Gergen, Kenneth J. "Organizational Theory in the Post-Modern Era" in Michael Reed and Michael Hughes, ed., Rethinking Organizations: new directions in organization theory and analysis" Sage Publications, 1992 p 207-226.
Our theories of organizations are forms of language. Theories do not exist apart from culture. Theories must obey the culture's rules of intelligibility. The author believes that the romantic view of the 19th centure and the modernist view of the 20th are becoming inadequate to advance organizational theory.
The romantic view emphasized the existence of a deep interior of capacities or characteristics in humans. This includes the soul, love, friendship, grief, inspiration, creativity, genius, will, and moral responsibility. The interior was also in touch with nature. These capacities were gifts within the natural order. Now it is supported by the arts, literature, religion, and mass media.

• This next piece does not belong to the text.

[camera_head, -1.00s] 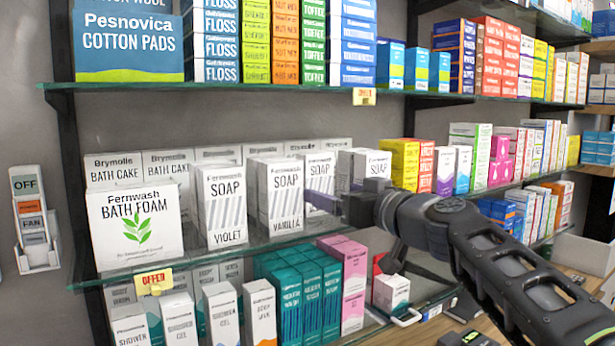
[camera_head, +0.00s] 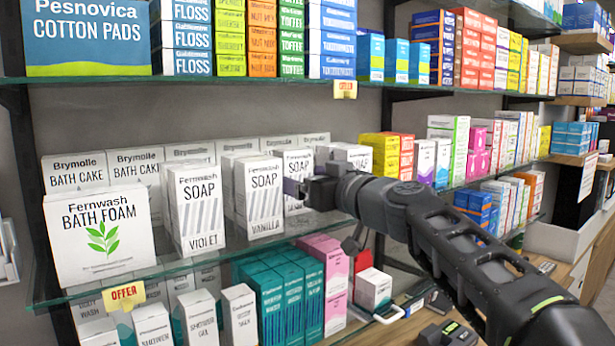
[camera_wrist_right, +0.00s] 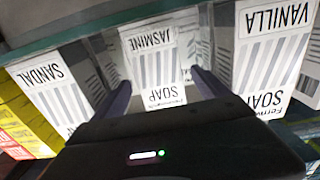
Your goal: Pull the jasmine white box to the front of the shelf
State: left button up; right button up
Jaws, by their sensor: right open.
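The jasmine white box (camera_wrist_right: 152,50) stands on the glass shelf in the right wrist view, upside down in that picture, set back between two neighbours. It also shows in the head view (camera_head: 298,163), partly hidden by my gripper. My right gripper (camera_wrist_right: 163,88) is open, its two fingers pointing at the jasmine box, one on each side of its front in the picture. I cannot tell whether they touch it. In the head view the right gripper (camera_head: 290,187) is at the shelf front, right of the vanilla box. My left gripper is not in view.
The vanilla soap box (camera_head: 262,200) and violet soap box (camera_head: 195,212) stand to the left. The sandal box (camera_wrist_right: 48,92) stands on the other side of the jasmine box. A glass shelf above (camera_head: 200,78) and packed boxes below leave little room.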

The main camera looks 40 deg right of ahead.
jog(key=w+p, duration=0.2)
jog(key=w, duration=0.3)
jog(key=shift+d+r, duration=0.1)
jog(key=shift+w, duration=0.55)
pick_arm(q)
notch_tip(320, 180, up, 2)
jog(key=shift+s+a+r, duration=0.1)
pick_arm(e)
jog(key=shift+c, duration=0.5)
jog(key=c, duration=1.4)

In organization theory romantic viewpoints arise in Tavistock, Japanese management, personal leadership,
"Theory gains its importance from the activities in which it enables, .. byt the way in which it figures in ongoing patterns of relationship.
The modernist view has:
* a revival of beliefs of power of reason and observation, and of Darwinistic survival
* a search for fundamentals or essentials
* a faith in progress and universal design
* absorption in the machine metaphor
These views have strengthened the hold of academia and convinced people that one can understand organizations with the scientific method. These include scientfic management, contingency theory, exchange theories, etc.
Postmodern Transformation
Postmoderists reverse the modernist view of language as picturing the essentials of reality. Knowledge is governed, influenced by social processes and by the rules of language itself. Postmodernist theory begins with assumptions and generates evidence to be interpreted withing this restrictive domain. Data is merely supportive of the prior assumptions.

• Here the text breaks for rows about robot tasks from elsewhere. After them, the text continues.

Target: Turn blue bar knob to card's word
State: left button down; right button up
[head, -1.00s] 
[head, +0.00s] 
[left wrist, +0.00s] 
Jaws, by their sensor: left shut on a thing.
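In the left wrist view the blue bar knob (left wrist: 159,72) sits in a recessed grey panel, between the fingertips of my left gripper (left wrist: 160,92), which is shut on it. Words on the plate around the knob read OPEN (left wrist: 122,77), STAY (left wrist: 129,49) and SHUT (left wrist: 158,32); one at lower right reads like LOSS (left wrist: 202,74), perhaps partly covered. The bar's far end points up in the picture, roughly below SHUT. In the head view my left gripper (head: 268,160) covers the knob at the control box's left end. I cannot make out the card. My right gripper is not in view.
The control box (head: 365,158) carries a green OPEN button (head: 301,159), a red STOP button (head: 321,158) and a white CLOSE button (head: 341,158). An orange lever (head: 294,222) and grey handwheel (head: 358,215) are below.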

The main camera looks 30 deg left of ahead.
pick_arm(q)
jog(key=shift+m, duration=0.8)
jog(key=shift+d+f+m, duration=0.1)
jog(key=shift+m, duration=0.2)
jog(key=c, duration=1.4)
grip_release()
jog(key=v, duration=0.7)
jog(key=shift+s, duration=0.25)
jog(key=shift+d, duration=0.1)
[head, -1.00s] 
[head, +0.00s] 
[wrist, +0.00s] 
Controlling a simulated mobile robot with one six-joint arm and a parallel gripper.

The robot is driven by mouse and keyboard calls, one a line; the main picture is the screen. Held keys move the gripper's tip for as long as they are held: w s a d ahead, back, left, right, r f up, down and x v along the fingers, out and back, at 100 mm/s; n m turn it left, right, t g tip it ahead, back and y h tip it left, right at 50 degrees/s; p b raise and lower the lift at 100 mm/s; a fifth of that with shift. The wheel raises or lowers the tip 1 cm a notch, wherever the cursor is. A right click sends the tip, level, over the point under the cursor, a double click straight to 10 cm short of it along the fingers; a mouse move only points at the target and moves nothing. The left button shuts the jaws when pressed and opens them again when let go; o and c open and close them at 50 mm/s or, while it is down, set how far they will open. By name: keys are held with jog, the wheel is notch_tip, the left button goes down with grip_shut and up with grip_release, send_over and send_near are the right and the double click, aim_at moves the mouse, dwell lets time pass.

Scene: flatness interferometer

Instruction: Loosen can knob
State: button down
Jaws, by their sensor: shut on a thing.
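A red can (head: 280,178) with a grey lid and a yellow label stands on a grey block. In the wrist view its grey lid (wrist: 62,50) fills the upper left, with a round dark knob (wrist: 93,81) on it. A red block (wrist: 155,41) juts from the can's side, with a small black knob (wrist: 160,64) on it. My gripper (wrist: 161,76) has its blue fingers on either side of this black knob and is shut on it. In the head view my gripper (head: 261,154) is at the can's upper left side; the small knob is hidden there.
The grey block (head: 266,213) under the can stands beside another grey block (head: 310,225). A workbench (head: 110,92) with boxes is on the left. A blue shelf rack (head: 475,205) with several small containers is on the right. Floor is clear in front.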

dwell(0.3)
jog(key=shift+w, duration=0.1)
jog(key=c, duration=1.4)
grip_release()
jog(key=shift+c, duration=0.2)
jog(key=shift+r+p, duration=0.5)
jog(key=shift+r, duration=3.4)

Postmodernism rejects using psychlogical explanations of reality as a representation. It is critical of one's own suppostitions. "We are engaging in public pastimes, rituals, or lifeforms and for such enterprises there are no vindicating foundations". Theorists merely set aloft balloons for public amusement.

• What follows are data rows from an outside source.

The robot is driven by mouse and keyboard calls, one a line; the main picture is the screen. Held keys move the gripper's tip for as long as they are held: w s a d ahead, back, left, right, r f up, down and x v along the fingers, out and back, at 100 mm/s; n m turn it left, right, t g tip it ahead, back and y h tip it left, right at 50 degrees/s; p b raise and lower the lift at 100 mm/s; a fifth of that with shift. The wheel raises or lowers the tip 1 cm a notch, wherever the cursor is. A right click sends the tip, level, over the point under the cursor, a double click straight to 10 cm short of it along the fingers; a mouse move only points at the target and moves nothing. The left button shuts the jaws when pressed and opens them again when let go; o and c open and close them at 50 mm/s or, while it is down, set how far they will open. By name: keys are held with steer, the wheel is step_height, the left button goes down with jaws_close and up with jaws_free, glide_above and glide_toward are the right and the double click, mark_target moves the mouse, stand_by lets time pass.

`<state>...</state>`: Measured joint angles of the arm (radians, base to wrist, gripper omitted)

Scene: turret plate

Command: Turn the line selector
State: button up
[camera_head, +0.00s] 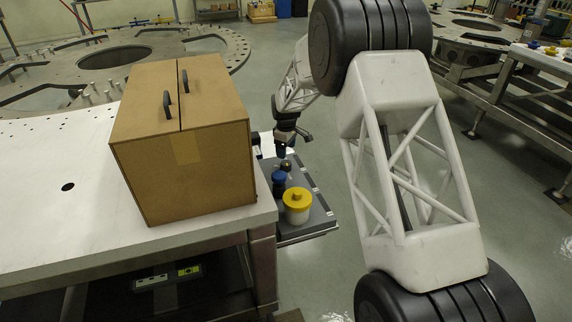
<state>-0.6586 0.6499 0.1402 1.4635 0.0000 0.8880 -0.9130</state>
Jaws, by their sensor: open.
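A grey panel (318,222) sticks out beside the right edge of the white table. On it stand a yellow-topped white round part (297,205), a smaller blue part (279,182) behind it, and a small dark part (287,165) further back. I cannot tell which of them is the line selector. My gripper (283,150) is dark and small in the picture, just above the back of the panel, close over the dark part. It is open. Its fingertips are hard to make out, and I cannot tell whether they touch anything.
A brown box (185,148) with two black handles stands on the white table (50,205), left of the panel. A large round metal plate (210,52) lies behind. Another metal structure (510,85) stands at the right. Grey floor shows between them.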

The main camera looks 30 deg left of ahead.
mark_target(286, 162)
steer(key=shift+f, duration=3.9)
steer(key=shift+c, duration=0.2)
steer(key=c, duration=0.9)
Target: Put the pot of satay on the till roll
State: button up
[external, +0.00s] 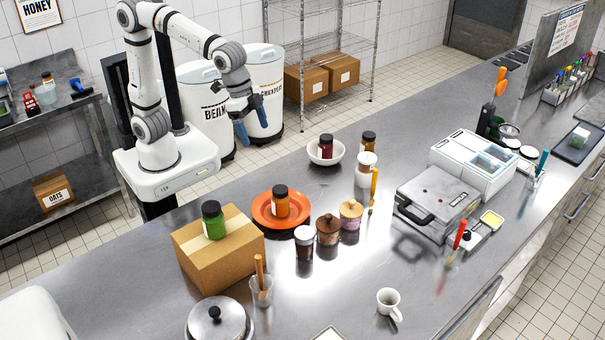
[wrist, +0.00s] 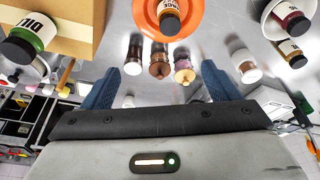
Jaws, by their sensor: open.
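My gripper (external: 250,121) is open and empty, high beyond the far edge of the counter. In the wrist view its blue fingers stand wide apart. Two small lidded pots stand side by side on the counter: a dark brown one (external: 328,231) and a tan and purple one (external: 350,216). Both also show in the wrist view. A dark jar with a white top (external: 304,243) stands beside them. I cannot read which is the satay. I cannot clearly make out the till roll; white discs (external: 528,153) lie near the machine at the right.
An orange plate (external: 259,217) holds an orange jar (external: 281,202). A cardboard box (external: 190,262) carries a green jar (external: 212,220). A white bowl (external: 314,158) holds a red jar (external: 326,146). A white and brown container (external: 366,170) and a grill (external: 440,200) stand farther right.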

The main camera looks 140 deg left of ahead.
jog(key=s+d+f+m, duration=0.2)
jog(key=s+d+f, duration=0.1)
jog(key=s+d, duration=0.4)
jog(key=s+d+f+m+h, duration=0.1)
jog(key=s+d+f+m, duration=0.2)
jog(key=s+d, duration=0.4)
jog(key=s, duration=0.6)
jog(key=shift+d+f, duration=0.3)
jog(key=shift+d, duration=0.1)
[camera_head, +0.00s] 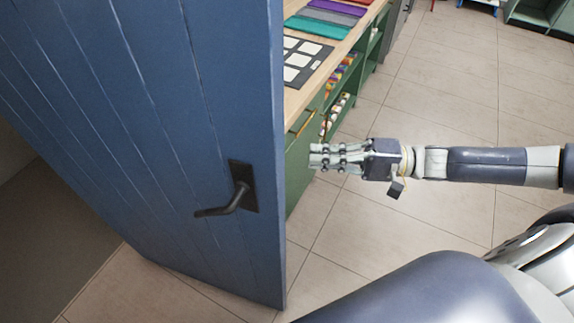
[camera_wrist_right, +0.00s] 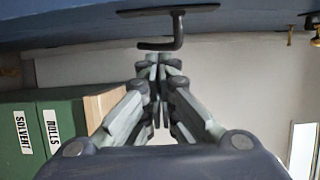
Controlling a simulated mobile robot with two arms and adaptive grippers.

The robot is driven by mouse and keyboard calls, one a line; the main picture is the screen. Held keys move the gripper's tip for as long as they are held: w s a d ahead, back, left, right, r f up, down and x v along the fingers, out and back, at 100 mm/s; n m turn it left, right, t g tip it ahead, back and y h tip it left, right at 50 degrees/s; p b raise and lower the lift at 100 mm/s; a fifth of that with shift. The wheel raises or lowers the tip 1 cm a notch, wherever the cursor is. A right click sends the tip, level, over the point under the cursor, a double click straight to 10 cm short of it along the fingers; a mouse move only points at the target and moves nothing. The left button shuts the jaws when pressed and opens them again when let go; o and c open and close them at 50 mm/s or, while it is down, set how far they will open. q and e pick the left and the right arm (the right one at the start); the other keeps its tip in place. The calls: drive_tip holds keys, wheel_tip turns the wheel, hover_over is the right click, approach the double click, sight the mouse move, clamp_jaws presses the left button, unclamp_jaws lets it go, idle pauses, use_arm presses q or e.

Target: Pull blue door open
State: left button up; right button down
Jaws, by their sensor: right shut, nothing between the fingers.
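The blue plank door (camera_head: 150,120) fills the left of the head view and stands ajar, with a dark gap and floor at its left. Its black lever handle (camera_head: 238,195) sits near the door's right edge. My right gripper (camera_head: 314,156) is shut and empty, to the right of the door's edge and apart from the handle in the head view. In the right wrist view the door (camera_wrist_right: 80,28) runs along the top, and the handle (camera_wrist_right: 165,45) shows just beyond my shut fingertips (camera_wrist_right: 155,62). My left gripper is not in view.
A green cabinet (camera_head: 300,165) with a wooden top stands behind the door's right edge, holding coloured sheets and a dark board with white cards (camera_head: 298,62). Tiled floor (camera_head: 440,100) is clear at the right.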

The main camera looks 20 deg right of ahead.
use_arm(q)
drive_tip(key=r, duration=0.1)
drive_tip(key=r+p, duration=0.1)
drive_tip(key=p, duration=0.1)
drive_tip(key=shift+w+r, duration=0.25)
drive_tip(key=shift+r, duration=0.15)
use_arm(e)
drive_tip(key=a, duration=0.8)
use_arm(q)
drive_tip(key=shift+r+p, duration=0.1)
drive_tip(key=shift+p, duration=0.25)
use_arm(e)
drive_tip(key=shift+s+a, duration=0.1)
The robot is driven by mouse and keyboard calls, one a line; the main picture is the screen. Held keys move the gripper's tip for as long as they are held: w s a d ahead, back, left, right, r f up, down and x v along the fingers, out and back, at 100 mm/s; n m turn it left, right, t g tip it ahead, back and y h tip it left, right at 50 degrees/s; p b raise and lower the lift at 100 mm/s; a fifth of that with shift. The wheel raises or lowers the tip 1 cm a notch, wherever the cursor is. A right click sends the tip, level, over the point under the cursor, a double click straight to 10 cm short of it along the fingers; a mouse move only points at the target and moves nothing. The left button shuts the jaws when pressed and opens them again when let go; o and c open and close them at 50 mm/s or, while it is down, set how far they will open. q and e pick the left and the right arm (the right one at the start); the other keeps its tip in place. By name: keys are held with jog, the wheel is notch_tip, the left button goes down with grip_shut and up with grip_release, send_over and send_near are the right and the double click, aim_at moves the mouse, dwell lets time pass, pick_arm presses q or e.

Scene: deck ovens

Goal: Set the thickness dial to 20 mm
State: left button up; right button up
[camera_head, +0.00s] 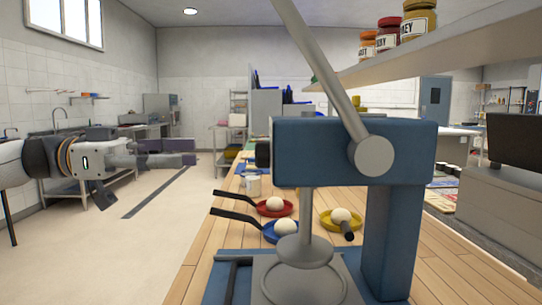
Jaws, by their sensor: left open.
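A blue dough press (355,150) with a grey lever (330,75) and a round grey press plate (302,250) stands on the wooden table. A dark round knob (263,153) sticks out of the left side of the press head; it may be the thickness dial. No scale or number can be read on it. My left gripper (190,153) reaches in from the left, over the floor. It is open and empty, its fingers pointing right towards the knob, with a clear gap between. My right gripper is not in view.
A red pan (268,212), a blue pan (268,235) and a yellow pan (329,224), each with a white ball, sit on the table (205,262) behind the press plate. A shelf (440,40) with jars hangs at upper right. Space between gripper and press looks free.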

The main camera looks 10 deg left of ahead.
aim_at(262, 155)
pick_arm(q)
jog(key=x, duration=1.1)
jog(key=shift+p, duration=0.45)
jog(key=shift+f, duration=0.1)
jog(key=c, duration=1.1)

Postmodern Theories of Organizations
Culture studies, self-reflexive processes are parts of post-modernist theory. Yet if we can't base theories on rationality, motivation, and emotion, what do we base them on? Postmodernism states there is no objective truth. The function of theories is not derived from their truth value but their pragmatic implications. The primary ingredient of theory is not its years of supporting data but its intelligibility.
One should view theorie on their challenge to "taken-for-granted"
Power
From the romantic perspective, power is a personal characteristic derived from drive, determination, intelligence, inspiration, etc. Modernist view sees power as dependent on a structure.
Words and sayings have indeterminate realities -- you can read anything into anything. The words a manager says have no meaning except in the interpretations of his/her subordinates. Rationality is a product of social collaboration.
In this concept, power is only expressed by the actions of others. In organizations functional groups will develop their own set of languages which alienate themselves from other groups. As each group becomes more powerful, the organization itself becomes depowered. Efficiency requires a dynamic tension between empowerment and disempowerment. Differences are good in an organization.
In this postmodern view, organizations will survive better if they share organizational realities across sub-units, export realities to the outside culture, and allow external realities to enter organizational life. If everything is running smoothly the organization is in trouble.
In the pure sense a post modern organization will form a more symbiotic relationship with the outside environment and culture. The organization's outcomes will become inseparable from the outside community. Ultimately it will be a demise of the free-market and the zero-sum game. The world will become a total system.